Nearly 75% of retailers plan to accept cryptocurrency or stablecoin payments in the next two years, according to a June survey by Deloitte titled “Merchants Gearing Up for Crypto”.
Deloitte surveyed a sample of 2,000 senior retail industry executives representing a variety of subsectors including cosmetics, electronics, fashion, transportation, food and beverage.
While digital currencies like Bitcoin are often only as valuable as users think they are, a stablecoin is a type of cryptocurrency that derives its value from an underlying asset.

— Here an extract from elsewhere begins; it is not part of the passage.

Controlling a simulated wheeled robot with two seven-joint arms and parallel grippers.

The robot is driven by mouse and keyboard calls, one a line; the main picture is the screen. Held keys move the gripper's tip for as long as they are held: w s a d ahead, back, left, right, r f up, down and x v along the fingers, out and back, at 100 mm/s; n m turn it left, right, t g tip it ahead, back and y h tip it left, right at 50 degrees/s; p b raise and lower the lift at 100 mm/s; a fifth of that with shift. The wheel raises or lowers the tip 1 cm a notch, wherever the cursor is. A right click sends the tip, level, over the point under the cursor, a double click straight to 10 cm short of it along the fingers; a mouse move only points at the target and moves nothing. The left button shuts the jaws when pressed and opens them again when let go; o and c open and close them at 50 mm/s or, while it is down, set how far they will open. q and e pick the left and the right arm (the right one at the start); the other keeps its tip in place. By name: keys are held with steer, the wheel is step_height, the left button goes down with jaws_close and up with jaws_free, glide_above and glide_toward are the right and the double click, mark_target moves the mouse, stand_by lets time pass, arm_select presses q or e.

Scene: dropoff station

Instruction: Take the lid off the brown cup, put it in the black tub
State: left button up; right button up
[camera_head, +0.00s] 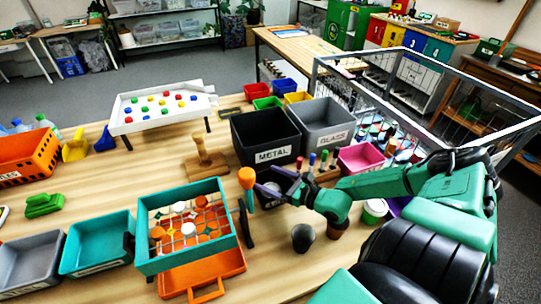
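My right gripper (272,182) reaches in from the right over the middle of the table. Its two dark fingers look spread apart, with nothing clearly seen between them. A small brown cup (336,230) stands below my right wrist, partly hidden by it; whether a lid is on it cannot be told. A dark, rounded piece (303,238) stands just left of the cup. The black tub (262,129), labelled METAL, stands behind the gripper. My left gripper is not in view.
A grey tub (323,116) labelled GLASS adjoins the black tub. An orange-headed upright piece (246,178) is close left of my fingertips. A teal-framed tray (150,263) with a grid lies front left. A pink bin (360,158) and a wire cage (428,68) are to the right.

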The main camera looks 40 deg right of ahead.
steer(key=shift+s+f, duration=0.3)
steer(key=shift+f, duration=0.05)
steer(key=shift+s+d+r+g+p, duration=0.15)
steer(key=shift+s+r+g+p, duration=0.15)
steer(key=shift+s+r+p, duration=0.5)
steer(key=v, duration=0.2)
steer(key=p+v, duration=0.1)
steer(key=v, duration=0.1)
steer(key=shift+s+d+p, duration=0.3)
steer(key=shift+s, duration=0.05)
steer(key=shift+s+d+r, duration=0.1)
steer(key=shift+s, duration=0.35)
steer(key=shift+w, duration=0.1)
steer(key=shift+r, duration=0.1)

Stablecoins are often pegged to currencies like the US dollar or a commodity like gold.
Although paying with cryptocurrency is fairly new now, 83% of retailers expect consumer interest in digital currencies to increase over the next year and just over half of them have invested more than $1 million to enable the cryptocurrencies. digital payments, according to the survey.
For consumers, that means they will soon be able to buy clothes, drinks, beauty products, and more with cryptocurrencies.

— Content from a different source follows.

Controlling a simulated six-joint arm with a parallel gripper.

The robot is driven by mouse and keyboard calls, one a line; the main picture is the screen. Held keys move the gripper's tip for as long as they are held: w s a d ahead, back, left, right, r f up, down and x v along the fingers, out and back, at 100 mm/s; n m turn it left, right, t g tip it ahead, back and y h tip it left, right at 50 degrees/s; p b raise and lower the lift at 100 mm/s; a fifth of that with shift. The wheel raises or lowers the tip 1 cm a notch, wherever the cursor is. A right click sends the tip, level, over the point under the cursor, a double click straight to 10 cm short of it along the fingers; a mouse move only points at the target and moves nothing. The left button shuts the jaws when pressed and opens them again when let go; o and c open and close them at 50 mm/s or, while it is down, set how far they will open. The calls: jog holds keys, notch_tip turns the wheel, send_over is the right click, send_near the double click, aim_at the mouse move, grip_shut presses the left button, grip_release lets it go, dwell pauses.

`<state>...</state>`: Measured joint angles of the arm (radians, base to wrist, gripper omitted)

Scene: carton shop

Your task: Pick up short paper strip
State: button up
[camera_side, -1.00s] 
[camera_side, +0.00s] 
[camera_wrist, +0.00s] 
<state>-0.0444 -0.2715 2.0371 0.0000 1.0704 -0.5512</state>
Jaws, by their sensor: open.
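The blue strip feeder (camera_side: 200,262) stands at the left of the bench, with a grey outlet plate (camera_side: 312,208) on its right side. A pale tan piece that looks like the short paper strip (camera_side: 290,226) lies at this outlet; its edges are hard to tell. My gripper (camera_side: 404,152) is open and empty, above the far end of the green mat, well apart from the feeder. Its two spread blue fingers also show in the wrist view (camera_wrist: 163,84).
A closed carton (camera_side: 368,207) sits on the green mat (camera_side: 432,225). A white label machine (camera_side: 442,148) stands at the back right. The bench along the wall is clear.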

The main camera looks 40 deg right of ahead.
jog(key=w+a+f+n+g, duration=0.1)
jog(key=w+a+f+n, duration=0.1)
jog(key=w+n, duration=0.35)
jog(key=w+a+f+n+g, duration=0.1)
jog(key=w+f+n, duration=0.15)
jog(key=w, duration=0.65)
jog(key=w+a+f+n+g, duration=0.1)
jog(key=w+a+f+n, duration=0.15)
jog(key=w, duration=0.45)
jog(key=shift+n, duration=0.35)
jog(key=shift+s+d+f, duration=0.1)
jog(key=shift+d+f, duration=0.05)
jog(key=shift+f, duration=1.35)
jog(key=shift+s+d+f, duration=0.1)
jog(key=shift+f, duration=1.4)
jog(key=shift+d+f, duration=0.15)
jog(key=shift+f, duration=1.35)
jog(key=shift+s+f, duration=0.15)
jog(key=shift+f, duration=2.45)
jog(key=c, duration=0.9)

Although retailers plan to accept digital currency as payment, that doesn’t mean they necessarily plan to keep the virtual assets.
Just over 50% of those surveyed plan to have third-party payment processors convert digital currency into fiat money, which is money that a government sets as legal tender, such as the US dollar, British pound, and euro. This means that the retailers do not plan to actually own the cryptocurrency that is used for payment.
Given the unpredictability of the cryptocurrency market, using this strategy is considered less risky for retailers than holding the cryptocurrency themselves. This approach also makes it faster and easier for retailers to enable digital currency payments, reports Deloitte.
Crypto-curious retailers acknowledge that there are a number of challenges to overcome in order to enable digital currency payments. Nearly 90% cited the complexity of making their existing financial infrastructure compatible with multiple digital currencies as their biggest challenge.
Additionally, the security of payment platforms topped the list of barriers to adoption, the survey revealed, followed by concerns about the changing regulatory landscape and the instability of the digital currency market.
More than half of retailers agreed that certain regulations should be enacted regarding cryptocurrencies, including national guidance on holding digital assets, clarity on the tax implications of using digital currencies, and the ability to hold digital currencies in a bank account.
Despite their concerns, retailers remain optimistic about the benefits of enabling cryptocurrency payments. Nearly half of retailers believe this move will improve the customer experience and increase their customer base.
“We anticipate that new partnerships with industry-established and regulated institutions will help deliver the benefits of digital currencies (eg, convenience and support) and continue to build the necessary foundation of trust,” the report concludes.
While the ability to pay with cryptocurrency may be welcome news for some cryptocurrency users, it is important to remember that these assets can be highly volatile and experts generally recommend investing only as much money as you are willing to lose.